Your instructions:
Print the full listing exactly.
------ Information supplied ------
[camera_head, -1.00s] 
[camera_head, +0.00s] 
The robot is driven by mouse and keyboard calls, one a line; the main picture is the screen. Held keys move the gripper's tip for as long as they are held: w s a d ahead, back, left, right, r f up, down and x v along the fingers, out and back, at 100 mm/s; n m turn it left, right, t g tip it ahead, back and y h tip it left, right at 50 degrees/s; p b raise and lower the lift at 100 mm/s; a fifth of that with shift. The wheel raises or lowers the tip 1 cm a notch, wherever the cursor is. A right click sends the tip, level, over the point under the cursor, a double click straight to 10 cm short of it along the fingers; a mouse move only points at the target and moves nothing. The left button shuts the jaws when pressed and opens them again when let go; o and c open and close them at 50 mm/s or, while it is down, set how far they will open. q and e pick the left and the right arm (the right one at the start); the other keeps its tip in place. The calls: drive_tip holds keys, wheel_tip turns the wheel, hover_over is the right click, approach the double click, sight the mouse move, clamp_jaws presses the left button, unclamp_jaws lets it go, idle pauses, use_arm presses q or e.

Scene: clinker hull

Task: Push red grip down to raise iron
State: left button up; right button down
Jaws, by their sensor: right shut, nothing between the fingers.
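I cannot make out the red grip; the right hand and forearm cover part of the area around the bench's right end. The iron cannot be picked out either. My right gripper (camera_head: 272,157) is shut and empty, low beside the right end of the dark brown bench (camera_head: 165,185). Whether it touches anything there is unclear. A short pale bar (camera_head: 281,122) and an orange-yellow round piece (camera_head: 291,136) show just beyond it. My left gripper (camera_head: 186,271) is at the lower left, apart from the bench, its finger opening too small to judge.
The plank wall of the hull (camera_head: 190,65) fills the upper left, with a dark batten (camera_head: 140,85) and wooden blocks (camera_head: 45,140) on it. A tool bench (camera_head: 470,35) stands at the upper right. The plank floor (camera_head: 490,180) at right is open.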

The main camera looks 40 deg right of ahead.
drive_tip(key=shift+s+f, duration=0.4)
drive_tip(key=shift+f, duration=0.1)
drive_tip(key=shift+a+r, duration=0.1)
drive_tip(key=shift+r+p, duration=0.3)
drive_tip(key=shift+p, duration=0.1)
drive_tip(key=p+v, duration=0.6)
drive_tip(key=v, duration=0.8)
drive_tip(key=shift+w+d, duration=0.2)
------
Right answer:
[camera_head, -1.00s] 
[camera_head, +0.00s] 
The robot is driven by mouse and keyboard calls, one a line; the main picture is the screen. Held keys move the gripper's tip for as long as they are held: w s a d ahead, back, left, right, r f up, down and x v along the fingers, out and back, at 100 mm/s; n m turn it left, right, t g tip it ahead, back and y h tip it left, right at 50 degrees/s; p b raise and lower the lift at 100 mm/s; a fifth of that with shift. The wheel raises or lowers the tip 1 cm a notch, wherever the cursor is. A right click sends the tip, level, over the point under the cursor, a double click straight to 10 cm short of it along the fingers; a mouse move only points at the target and moves nothing. The left button shuts the jaws when pressed and opens them again when let go; o and c open and close them at 50 mm/s or, while it is down, set how far they will open. q and e pick the left and the right arm (the right one at the start); the other keeps its tip in place. The calls: drive_tip holds keys, wheel_tip turns the wheel, hover_over is the right click, approach the double click, sight the mouse move, clamp_jaws presses the left button, unclamp_jaws lets it go, idle pauses, use_arm presses q or e.

Scene: clinker hull

Task: Push red grip down to raise iron
State: left button up; right button down
Jaws, by their sensor: right shut, nothing between the fingers.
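I cannot make out the red grip; the right hand and forearm cover part of the area around the bench's right end. The iron cannot be picked out either. My right gripper (camera_head: 272,157) is shut and empty, low beside the right end of the dark brown bench (camera_head: 165,185). Whether it touches anything there is unclear. A short pale bar (camera_head: 281,122) and an orange-yellow round piece (camera_head: 291,136) show just beyond it. My left gripper (camera_head: 186,271) is at the lower left, apart from the bench, its finger opening too small to judge.
The plank wall of the hull (camera_head: 190,65) fills the upper left, with a dark batten (camera_head: 140,85) and wooden blocks (camera_head: 45,140) on it. A tool bench (camera_head: 470,35) stands at the upper right. The plank floor (camera_head: 490,180) at right is open.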

The main camera looks 40 deg right of ahead.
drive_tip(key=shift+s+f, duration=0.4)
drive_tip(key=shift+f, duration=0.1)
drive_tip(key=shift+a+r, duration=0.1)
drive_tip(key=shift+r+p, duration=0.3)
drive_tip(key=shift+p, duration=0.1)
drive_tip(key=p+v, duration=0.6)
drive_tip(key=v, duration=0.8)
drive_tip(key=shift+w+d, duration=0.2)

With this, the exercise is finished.